En établissant l’histoire de la rafle de juillet 1942 à la suite d’un imposant travail sur les archives, Laurent Joly fait resurgir des silhouettes d’hommes, de femmes et d’enfants destinés à l’enfer des camps.

Ce livre ne se lit pas d’un œil sec. Le récit de la rafle, l’examen des documents et le commentaire des statistiques prennent leur densité tragique par la publication de fragments de vies soudain jetées sur les chemins de l’extermination.
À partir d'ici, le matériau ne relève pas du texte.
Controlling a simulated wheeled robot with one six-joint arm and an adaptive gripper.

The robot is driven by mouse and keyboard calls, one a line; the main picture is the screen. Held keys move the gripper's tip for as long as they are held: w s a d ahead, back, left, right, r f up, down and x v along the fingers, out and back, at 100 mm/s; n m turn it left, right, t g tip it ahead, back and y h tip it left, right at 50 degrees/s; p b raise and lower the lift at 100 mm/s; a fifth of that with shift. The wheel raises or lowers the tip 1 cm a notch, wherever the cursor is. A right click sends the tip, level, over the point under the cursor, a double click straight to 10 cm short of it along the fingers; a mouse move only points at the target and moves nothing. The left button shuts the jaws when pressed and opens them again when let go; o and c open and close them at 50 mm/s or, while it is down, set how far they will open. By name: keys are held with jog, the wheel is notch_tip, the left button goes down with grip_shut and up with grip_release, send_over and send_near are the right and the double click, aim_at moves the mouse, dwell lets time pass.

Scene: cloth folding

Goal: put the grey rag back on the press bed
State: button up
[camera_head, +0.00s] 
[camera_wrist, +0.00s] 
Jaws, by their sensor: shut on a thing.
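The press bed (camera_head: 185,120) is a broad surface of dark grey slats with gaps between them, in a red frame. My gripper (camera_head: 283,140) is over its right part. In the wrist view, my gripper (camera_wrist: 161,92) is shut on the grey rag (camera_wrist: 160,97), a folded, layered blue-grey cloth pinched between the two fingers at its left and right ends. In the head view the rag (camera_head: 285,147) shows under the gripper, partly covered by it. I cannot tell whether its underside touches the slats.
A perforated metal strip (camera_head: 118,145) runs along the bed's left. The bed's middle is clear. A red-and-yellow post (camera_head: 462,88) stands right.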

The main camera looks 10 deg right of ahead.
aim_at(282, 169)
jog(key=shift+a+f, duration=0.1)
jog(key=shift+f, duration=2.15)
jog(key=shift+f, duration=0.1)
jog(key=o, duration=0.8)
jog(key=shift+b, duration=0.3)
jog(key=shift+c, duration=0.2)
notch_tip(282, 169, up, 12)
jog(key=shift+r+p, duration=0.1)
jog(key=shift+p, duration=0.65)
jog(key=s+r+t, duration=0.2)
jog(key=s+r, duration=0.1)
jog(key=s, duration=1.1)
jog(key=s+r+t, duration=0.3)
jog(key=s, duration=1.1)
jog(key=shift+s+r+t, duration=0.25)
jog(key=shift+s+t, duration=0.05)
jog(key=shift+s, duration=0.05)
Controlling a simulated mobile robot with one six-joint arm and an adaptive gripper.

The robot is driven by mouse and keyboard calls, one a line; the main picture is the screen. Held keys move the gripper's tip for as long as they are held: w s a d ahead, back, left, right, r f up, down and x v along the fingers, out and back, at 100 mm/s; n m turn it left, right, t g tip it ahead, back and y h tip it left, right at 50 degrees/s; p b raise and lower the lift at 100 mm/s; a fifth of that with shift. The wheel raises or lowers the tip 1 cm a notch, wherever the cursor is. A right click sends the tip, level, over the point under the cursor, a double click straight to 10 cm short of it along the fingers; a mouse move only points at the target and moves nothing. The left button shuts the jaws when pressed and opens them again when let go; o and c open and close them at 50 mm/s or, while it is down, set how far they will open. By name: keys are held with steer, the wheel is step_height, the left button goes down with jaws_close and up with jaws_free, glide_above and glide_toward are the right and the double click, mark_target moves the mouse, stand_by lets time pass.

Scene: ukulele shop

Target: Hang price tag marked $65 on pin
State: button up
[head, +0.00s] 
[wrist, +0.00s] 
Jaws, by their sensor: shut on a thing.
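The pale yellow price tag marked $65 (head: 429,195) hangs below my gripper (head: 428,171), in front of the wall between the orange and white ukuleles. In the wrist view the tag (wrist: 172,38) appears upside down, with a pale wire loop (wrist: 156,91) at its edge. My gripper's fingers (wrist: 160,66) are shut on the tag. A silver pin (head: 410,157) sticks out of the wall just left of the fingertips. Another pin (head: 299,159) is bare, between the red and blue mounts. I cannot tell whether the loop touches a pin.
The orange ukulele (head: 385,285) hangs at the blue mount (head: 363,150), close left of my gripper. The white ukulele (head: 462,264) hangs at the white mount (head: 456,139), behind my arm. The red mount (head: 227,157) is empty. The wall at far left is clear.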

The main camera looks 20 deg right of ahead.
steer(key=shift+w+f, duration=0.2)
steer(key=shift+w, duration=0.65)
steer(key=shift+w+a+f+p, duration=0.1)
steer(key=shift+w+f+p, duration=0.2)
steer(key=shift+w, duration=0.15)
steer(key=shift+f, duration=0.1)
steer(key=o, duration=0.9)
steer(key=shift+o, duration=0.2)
Connues par les lettres des internés et les témoignages des survivants, ces histoires personnelles ou familiales illustrent la terrible logique de la rafle, incompréhensible pour tous ceux qui n’en saisissent pas la finalité, invraisemblable pour tout esprit civilisé. Le moment de la rafle est vécu comme un retranchement du monde des humains. Il n’y a plus que la peur, la faim, la violence des arrestations, l’extrême détresse des enfants soudain privés de leurs parents – sans que personne puisse imaginer ce que peut être un camp d’extermination.

Personne dans la foule effrayée qu’on entasse au Vel d’Hiv, à Drancy, puis à Pithiviers et à Beaune-la-Rolande dans l’attente d’un convoi pour Auschwitz… Mais les Allemands préparent avec un méthodique enthousiasme la Solution finale et, à Vichy, on n’est pas dupe des annonces officielles sur une déportation en camp de travail. Le 23 juillet, André Lavagne, chef du cabinet civil de Pétain, note dans son journal que “[les Juifs] seront envoyés en Pologne avec des vivres pour 17 jours, 50 par wagon plombé, sans eau. Les Allemands verront à l’arrivée, ce qui reste de vivant”. La ligne officielle est que le prétendu “Etat français” a tout intérêt à livrer aux Allemands les Juifs étrangers, jugés “indésirables”.

C’est la police parisienne qui est chargée de ce sinistre travail pour satisfaire le général Oberg qui a exigé la livraison de 40 000 juifs et juives en âge de travailler… et qui a répondu positivement à Pierre Laval lorsqu’il lui a demandé de “prendre” aussi les enfants. La rafle des 16 et 17 juillet ne donne pas les résultats attendus par l’Occupant. Les policiers exécutent diversement les ordres donnés par leur hiérarchie, certains font du zèle par carriérisme ou antisémitisme – ils seront épurés après la guerre – tandis que d’autres préviennent des Juifs de la rafle ou n’insistent pas quand leur coup de sonnette reste sans réponse. Surtout, la rumeur d’arrestations massives a circulé et beaucoup ont quitté leur quartier. Ceux qui sont arrêtés sont parqués au Vélodrome d’Hiver dans des conditions effroyables. Le cardinal Suhard ne proteste pas car lui aussi juge que les Juifs étrangers sont “indésirables”… Mais l’opinion publique est scandalisée et beaucoup de parisiens aident de diverses manières les rescapés – qui seront pourchassés jusqu’au 31 juillet 1944.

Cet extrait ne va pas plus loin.